(Exercise aim)
Find the lines holding the word "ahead" and collect them.
****
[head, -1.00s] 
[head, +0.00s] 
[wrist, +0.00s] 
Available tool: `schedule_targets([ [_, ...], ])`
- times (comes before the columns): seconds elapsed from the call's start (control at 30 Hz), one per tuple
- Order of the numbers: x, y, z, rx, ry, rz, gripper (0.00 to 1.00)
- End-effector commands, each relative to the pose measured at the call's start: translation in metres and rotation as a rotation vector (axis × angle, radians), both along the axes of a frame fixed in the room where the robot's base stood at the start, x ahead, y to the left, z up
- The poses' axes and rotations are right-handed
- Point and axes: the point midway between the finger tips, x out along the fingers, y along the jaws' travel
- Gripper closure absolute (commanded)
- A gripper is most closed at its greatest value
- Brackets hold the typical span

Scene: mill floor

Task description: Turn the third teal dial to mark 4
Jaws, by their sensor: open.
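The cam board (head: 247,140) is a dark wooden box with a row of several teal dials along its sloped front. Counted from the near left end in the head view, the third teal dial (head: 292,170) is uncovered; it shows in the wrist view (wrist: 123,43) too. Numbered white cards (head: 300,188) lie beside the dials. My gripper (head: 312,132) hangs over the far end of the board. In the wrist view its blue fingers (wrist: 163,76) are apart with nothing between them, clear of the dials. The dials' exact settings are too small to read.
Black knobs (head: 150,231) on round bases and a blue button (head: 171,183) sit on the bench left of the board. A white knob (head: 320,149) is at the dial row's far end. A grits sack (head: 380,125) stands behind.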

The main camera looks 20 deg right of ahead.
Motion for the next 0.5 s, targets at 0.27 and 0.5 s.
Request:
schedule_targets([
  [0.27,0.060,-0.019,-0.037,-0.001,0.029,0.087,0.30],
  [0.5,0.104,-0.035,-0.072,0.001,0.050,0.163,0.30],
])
****
(The completed task)
- End-effector commands, each relative to the pose measured at the call's start: translation in metres and rotation as a rotation vector (axis × angle, radians), both along the axes of a frame fixed in the room where the robot's base stood at the start, x ahead, y to the left, z up
The main camera looks 20 deg right of ahead.

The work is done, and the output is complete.